Mais la réalité est que le Canada est un pays multiculturel et que chacun.e essaye de tirer sa communauté vers le haut. Il existe des communautés indiennes qui sont très influentes, des communautés chinoises qui sont aussi très fortes, des communautés françaises et bien d’autres.

Pourquoi, alors, quand on dit « communauté noire », certain.e.s ont le sentiment qu’on va créer une ségrégation ? Au contraire, on veut inviter les autres communautés à découvrir notre univers. Il y aura des activités, des percussions, des lectures, des spectacles et des danses. Ce n’est pas la ségrégation, mais il s’agit plutôt d’une nouvelle opportunité.

LR : Au sein même de ladite communauté noire, il existe déjà des organismes qui les encadrent. Pourquoi en créer un autre ?

WA : Justement, nous sommes une communauté assez dispersée. Il existe des Caribéens qui ont déjà un centre, les Béninois aussi […]. Mais l’idée avec Afro Black Culture Center, c’est de rassembler toutes les communautés noires.

De plus, nous, les artistes, sommes éparpillé.e.s dans différentes organisations francophones, anglophones ou encore immigrantes. On n’a rien à nous, mais on veut quelque chose qui nous rassemble, qui fait notre fierté et qui milite pour nos droits et notre dignité.

LR : Vous avez-été appuyé par le conseiller Rawlson King et la conseillère McKenney. Était-ce nécessaire pour rendre votre projet crédible ?

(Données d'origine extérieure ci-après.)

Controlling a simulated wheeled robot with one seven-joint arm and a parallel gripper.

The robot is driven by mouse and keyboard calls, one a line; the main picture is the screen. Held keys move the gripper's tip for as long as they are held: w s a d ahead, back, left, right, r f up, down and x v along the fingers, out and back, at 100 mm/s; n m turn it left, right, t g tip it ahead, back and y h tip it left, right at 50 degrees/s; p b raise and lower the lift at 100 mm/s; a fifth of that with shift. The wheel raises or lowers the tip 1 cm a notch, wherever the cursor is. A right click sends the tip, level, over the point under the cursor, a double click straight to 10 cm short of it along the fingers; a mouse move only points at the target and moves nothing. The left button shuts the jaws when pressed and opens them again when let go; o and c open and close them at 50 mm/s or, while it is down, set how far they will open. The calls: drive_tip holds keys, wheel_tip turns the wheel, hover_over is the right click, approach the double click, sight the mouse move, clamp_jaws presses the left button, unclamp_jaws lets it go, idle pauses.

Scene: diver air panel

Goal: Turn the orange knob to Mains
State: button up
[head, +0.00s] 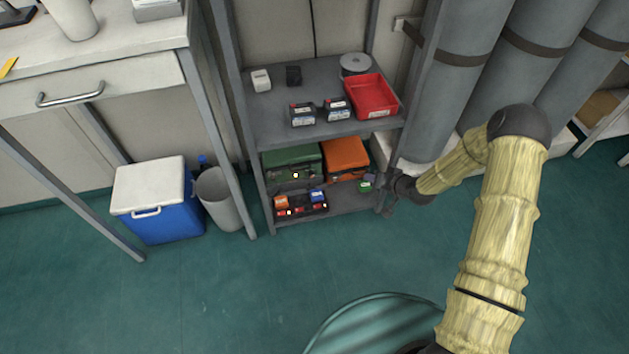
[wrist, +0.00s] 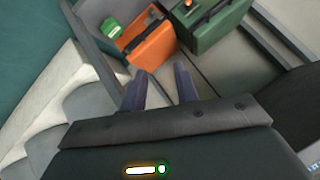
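I cannot make out an orange knob or a Mains marking in either view. A small orange block (head: 281,202) sits on a dark unit with small red lights (head: 302,210) on the low shelf, but I cannot tell what it is. My gripper (head: 389,207) is at the right front of that low shelf, small and dark in the head view. In the wrist view my gripper (wrist: 159,85) has its two fingers apart with nothing between them. The fingers point towards an orange case (wrist: 150,48) and a green case (wrist: 215,25).
The grey shelf unit (head: 320,132) holds a red tray (head: 371,96) above and the green case (head: 292,166) and orange case (head: 345,158) below. Grey cylinders (head: 455,85) stand right of it. A blue cooler (head: 165,222) and a bin (head: 220,200) stand left. The floor in front is clear.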

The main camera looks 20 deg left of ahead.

WA : Non pas que ça ait été nécessaire, mais Rawlson King est le seul conseiller noir à Ottawa, en plus d’être agent de liaison du conseil pour les initiatives de relations ethno-culturelles et de lutte contre le racisme. Il a réalisé que nous avons pris une initiative qui aurait dû venir de lui.

Ensuite, le centre culturel sera au centre-ville, il donc était important d’avoir l’appui de la conseillère Mckenney qui représente Somerset.

LR : Comment ce projet sera-t-il financé ?

WA : On organise un grand spectacle le 14 novembre, notre objectif étant de collecter 100.000 dollars.

On a sorti 1000 disques de l’album Justice for Peace, et chaque disque sera vendu avec une place de spectacle, le tout pour une valeur de 100 dollars. C’est une occasion pour nous d’innover et non de courir après différents financements.

LR : Est-ce une société à but non lucratif ?

WA : Non justement, il s’agit d’une entreprise sociale. Il n’y a aucune ambiguïté là-dessus, nous voulons garder le contrôle sur notre initiative.

LR : Ne profitez-vous pas de cet engouement autour des questions racistes et ethniques pour vendre votre musique ? Car le moment semble particulièrement bien choisi pour un nouvel album sous cette thématique.

WA : Chacun.e est libre de penser ce qu’il ou elle veut. Il est important de savoir que produire un album est un véritable investissement, et celui-ci m’a couté environ 20.000 dollars. Puisque je fais déjà de l’activisme [en militant pour la francophonie], je profite pour créer quelque chose qui aidera les autres et qui m’aidera aussi moi-même.

J’ai entendu des gens parler également de timing, mais je ne peux me rabaisser à cela, car ceux qui critiquent ne contribueront même pas. La majorité des gens trouve que c’est une bonne idée, ça m’est amplement suffisant.

LR : Quand est prévue l’ouverture ?

WA : Nous avons déjà un espace physique, mais nous sommes conscient.e.s qu’avec la crise sanitaire, ça risque d’être délicat. Nous allons d’abord installer nos bureaux dans les prochaines semaines, et nous travaillons sur la création d’un site internet où les gens pourront communiquer avec nous.